=== Rows ===

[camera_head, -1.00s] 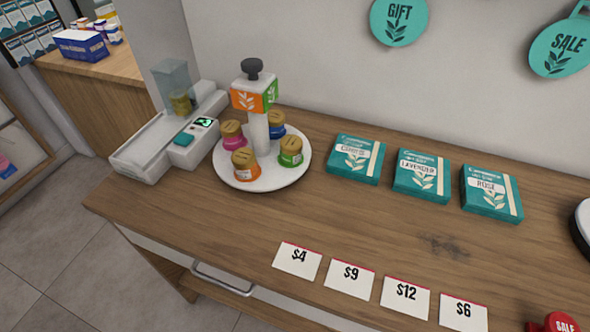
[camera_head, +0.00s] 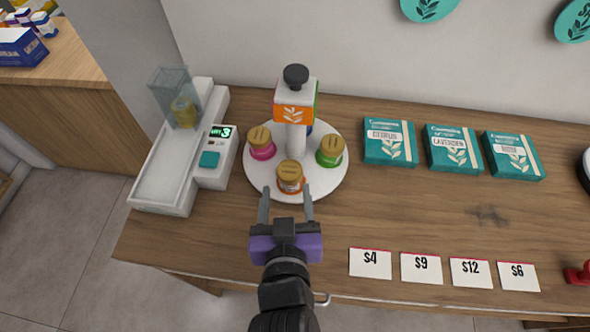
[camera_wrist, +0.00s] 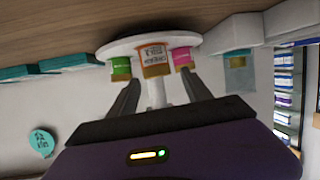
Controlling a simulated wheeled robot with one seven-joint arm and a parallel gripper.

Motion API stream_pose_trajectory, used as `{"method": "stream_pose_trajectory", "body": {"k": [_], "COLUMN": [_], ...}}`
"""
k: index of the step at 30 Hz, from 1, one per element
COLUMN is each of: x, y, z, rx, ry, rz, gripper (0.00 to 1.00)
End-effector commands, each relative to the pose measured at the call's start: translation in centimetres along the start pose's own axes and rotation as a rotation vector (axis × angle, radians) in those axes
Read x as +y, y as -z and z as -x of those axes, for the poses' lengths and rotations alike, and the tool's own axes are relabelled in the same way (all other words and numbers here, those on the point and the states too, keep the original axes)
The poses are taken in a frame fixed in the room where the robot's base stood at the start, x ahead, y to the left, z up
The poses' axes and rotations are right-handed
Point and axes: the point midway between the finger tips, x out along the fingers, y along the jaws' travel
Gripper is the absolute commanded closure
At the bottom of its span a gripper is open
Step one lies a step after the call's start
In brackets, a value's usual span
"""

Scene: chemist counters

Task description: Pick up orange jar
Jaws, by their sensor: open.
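The orange jar (camera_head: 290,178) with a gold lid stands upright at the front of a round white turntable (camera_head: 258,190). In the wrist view the orange jar (camera_wrist: 153,60) shows near the top, between the fingers. My gripper (camera_head: 286,200) is open and empty, its fingers pointing at the orange jar from the front edge of the turntable. A pink jar (camera_head: 262,150) is to the left of the orange jar and a green jar (camera_head: 329,157) to the right. A blue jar (camera_head: 309,127) is mostly hidden behind the centre post.
The turntable's post (camera_head: 296,100) rises behind the orange jar. A white machine (camera_head: 165,170) stands to the left. Teal boxes (camera_head: 390,143) sit at the back right, price cards (camera_head: 370,263) along the front.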

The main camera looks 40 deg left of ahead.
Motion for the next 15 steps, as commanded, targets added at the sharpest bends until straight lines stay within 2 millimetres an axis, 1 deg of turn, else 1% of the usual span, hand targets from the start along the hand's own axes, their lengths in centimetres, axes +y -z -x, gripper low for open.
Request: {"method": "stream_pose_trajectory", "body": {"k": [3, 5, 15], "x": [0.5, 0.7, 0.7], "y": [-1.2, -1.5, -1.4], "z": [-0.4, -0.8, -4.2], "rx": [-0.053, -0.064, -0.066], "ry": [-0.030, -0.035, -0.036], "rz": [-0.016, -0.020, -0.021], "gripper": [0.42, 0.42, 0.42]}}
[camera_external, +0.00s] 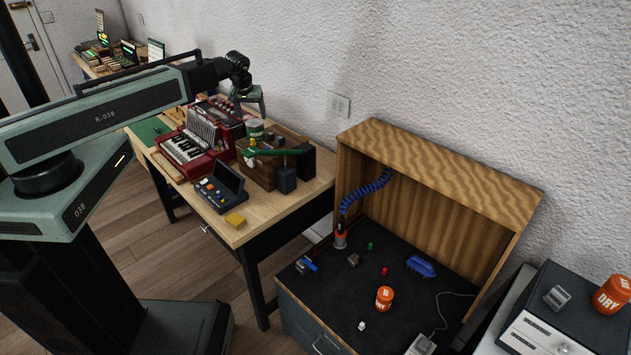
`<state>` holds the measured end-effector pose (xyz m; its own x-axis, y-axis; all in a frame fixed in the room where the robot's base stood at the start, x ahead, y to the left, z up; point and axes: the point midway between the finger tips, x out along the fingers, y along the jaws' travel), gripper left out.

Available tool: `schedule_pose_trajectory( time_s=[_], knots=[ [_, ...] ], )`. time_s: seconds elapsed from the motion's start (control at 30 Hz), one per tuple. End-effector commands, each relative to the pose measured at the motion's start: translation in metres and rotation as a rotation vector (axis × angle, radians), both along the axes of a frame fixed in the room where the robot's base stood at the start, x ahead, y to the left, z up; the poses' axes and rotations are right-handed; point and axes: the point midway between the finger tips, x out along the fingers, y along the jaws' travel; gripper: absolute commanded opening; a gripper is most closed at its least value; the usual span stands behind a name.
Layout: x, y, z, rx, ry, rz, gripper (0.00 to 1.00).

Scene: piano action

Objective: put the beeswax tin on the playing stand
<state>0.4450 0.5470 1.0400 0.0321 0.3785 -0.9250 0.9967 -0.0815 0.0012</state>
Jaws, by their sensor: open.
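My gripper (252,108) hangs at the end of my arm over the back of the wooden workbench, jaws open. Just below it is a small green and pale round tin (256,129), which may be the beeswax tin; its label is too small to read. It stands among items at the back of the bench, and I cannot tell whether the gripper touches it. A red accordion (187,147) with white keys is to its left. I cannot tell for sure which piece is the playing stand.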

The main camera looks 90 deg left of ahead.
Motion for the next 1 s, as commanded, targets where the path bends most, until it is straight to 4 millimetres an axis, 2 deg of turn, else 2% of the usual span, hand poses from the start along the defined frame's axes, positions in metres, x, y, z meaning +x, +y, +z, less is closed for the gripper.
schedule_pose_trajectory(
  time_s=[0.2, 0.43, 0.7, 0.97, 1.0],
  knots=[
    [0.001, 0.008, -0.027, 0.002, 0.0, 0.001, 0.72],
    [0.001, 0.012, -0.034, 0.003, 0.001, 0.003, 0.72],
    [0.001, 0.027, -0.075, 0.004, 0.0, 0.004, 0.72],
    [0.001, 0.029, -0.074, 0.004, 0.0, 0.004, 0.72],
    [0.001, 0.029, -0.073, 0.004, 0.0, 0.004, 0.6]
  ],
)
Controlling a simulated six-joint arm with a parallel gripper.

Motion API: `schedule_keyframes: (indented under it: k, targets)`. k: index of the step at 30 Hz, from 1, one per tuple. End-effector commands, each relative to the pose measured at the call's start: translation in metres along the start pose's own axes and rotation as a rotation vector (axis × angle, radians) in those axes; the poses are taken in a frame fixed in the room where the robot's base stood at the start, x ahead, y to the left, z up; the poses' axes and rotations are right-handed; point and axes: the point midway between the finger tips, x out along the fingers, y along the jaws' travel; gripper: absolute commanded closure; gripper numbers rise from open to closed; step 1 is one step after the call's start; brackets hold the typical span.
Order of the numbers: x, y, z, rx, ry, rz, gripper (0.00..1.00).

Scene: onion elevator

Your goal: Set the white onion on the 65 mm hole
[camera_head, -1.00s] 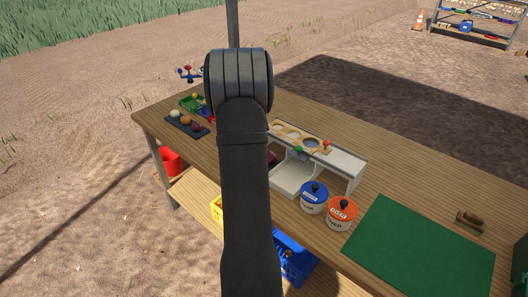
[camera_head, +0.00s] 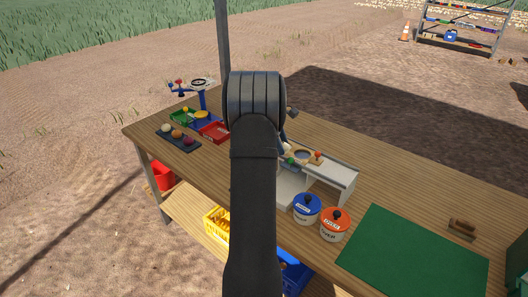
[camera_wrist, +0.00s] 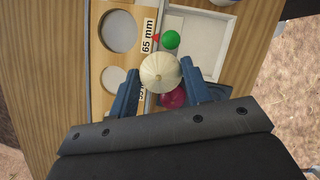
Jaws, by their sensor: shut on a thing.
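In the wrist view, my gripper (camera_wrist: 160,70) is shut on the white onion (camera_wrist: 159,73), a pale ribbed bulb between its two blue fingers. The onion is over the sorting board, just right of the hole strip; its height above the board is hard to judge. The 65 mm hole (camera_wrist: 118,31) is the round opening at the upper left, beside the "65 mm" label (camera_wrist: 148,36), and looks empty. In the head view, my arm hides the held onion and most of the gripper.
A smaller hole (camera_wrist: 115,79) lies below the 65 mm one. A green ball (camera_wrist: 170,40) and a dark red onion (camera_wrist: 174,98) are close to the held onion. Blue (camera_head: 307,207) and orange (camera_head: 335,225) lidded pots stand in front of the elevator. A dark tray (camera_head: 188,147) holds more onions.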

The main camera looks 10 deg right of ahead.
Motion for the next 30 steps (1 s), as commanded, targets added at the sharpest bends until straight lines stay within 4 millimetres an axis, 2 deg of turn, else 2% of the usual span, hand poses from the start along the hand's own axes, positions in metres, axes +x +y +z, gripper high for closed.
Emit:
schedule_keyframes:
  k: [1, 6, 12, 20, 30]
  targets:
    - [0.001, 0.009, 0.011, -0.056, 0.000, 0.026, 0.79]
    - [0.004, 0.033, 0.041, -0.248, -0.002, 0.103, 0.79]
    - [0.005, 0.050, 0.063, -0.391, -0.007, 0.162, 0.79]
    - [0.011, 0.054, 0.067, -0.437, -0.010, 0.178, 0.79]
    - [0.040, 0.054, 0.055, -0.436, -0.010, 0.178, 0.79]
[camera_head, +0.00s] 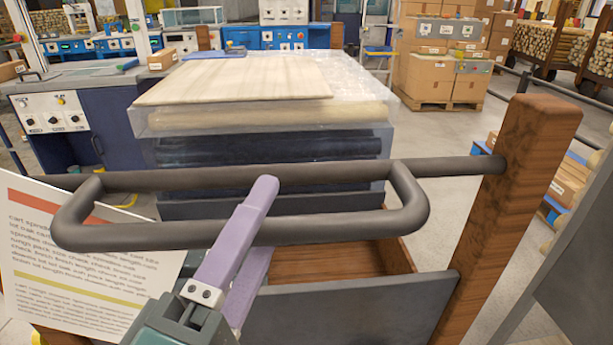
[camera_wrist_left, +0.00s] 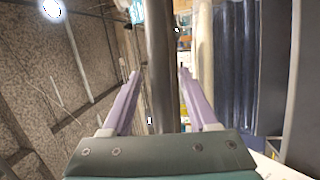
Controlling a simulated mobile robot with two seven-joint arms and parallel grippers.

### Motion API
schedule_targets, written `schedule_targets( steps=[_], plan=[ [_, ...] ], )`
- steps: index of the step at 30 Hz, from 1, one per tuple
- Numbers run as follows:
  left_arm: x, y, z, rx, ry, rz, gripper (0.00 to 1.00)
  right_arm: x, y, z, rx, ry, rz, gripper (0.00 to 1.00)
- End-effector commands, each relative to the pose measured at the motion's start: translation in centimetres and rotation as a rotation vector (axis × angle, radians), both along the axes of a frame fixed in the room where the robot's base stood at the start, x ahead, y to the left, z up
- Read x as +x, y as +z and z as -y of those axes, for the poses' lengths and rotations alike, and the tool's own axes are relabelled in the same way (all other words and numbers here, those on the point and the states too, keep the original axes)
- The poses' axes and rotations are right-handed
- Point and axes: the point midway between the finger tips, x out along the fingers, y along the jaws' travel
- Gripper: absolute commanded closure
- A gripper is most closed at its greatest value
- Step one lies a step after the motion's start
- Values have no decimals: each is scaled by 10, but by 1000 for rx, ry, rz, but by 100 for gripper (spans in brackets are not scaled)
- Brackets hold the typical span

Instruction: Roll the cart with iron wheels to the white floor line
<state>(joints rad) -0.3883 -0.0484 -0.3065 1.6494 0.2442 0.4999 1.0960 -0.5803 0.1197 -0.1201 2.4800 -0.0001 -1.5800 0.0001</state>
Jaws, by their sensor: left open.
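The cart (camera_head: 350,312) stands right in front of me, with a grey front panel, a reddish wooden bed and a wooden post (camera_head: 515,205) at the right. Its dark metal handle (camera_head: 345,232) is a rounded loop across the head view. My left gripper (camera_head: 266,215), with two lilac fingers, is at the loop's near bar. In the left wrist view the dark bar (camera_wrist_left: 161,50) runs between the spread fingers (camera_wrist_left: 158,76), with gaps on both sides. The cart's wheels are hidden. I see no white floor line. My right gripper is not in view.
Beyond the handle is a wrapped stack with a pale board (camera_head: 235,82) on top. A printed sign (camera_head: 75,265) is at the left, near a control cabinet (camera_head: 55,115). Cartons (camera_head: 430,78) stand on a pallet behind. Grey floor (camera_head: 430,135) is open right of the stack.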

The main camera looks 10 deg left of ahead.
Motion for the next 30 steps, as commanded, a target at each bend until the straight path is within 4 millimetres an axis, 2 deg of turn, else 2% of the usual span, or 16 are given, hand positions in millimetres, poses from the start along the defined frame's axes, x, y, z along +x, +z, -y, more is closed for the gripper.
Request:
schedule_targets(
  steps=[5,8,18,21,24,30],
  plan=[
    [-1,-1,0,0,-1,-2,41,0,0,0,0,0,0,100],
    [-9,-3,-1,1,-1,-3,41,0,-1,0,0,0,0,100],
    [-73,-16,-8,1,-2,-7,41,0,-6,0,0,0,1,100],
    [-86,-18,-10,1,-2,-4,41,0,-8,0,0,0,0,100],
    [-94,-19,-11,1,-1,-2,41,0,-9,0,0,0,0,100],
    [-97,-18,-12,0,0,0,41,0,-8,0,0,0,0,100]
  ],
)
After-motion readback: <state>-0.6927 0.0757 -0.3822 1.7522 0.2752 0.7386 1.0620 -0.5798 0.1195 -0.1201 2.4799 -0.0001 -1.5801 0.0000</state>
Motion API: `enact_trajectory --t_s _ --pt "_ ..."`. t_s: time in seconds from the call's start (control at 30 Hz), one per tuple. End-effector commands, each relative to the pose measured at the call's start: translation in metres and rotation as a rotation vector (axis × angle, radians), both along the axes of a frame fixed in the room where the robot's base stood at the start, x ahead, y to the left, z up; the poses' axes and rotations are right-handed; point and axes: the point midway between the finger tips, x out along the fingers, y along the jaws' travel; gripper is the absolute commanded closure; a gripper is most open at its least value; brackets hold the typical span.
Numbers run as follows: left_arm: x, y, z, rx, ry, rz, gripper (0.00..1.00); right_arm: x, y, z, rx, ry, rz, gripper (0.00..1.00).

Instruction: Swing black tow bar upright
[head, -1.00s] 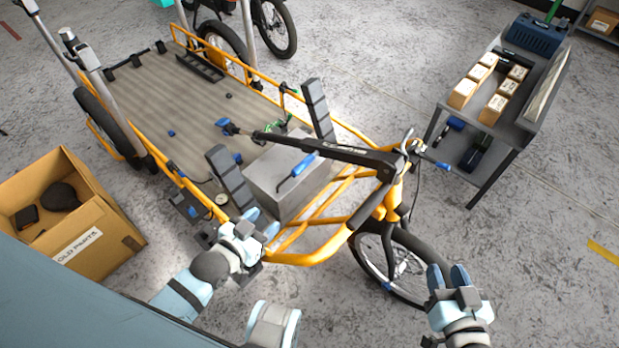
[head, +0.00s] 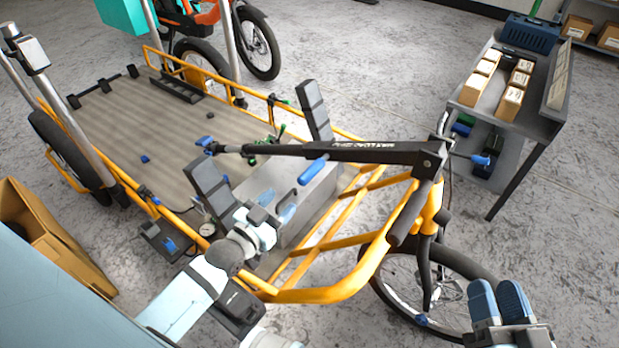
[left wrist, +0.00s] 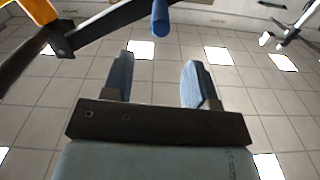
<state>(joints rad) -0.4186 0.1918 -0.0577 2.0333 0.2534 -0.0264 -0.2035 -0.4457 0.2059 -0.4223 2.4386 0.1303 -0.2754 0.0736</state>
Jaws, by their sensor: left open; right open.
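The black tow bar (head: 375,152) lies folded back, nearly level, over the front of the orange-framed cargo bike (head: 345,290). Its hinge end is at the front post and its far end has a blue tip (head: 205,143). A blue handle (head: 311,173) hangs from its middle. In the left wrist view the bar (left wrist: 118,20) and the blue handle (left wrist: 160,18) show beyond my fingers. My left gripper (head: 282,206) is open and empty, just below and left of the handle, apart from it. My right gripper (head: 500,298) is open and empty beside the front wheel.
A grey box (head: 310,205) sits under the bar, between two dark upright pads (head: 314,110). A grey trolley (head: 553,112) with small cartons stands at the right. A cardboard box (head: 50,245) is at the left. Floor is free between bike and trolley.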

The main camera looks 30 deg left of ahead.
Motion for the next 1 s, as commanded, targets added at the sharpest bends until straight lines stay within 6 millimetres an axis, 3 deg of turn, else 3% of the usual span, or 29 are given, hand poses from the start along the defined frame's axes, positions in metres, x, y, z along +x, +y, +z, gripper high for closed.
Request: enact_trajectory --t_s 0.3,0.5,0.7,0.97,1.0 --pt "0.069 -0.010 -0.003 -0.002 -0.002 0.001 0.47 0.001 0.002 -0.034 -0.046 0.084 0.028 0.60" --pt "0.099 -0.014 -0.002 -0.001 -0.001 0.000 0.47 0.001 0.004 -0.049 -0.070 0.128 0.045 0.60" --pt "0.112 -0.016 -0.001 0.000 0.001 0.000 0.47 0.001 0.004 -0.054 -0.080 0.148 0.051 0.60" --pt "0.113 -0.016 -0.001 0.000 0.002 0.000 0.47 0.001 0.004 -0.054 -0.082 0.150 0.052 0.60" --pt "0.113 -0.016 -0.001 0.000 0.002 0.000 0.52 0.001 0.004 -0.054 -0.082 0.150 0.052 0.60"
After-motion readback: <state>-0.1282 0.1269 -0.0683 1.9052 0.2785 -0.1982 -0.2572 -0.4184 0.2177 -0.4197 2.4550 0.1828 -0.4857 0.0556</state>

===

▶ Instruction: Copy each line of the preceding data that contains the string "joints".

▶ Full output:
<state>(joints rad) -0.3883 -0.0484 -0.3065 1.6494 0.2442 0.4999 1.0960 -0.5803 0.1197 -0.1201 2.4800 -0.0001 -1.5800 0.0001</state>
<state>(joints rad) -0.4186 0.1918 -0.0577 2.0333 0.2534 -0.0264 -0.2035 -0.4457 0.2059 -0.4223 2.4386 0.1303 -0.2754 0.0736</state>

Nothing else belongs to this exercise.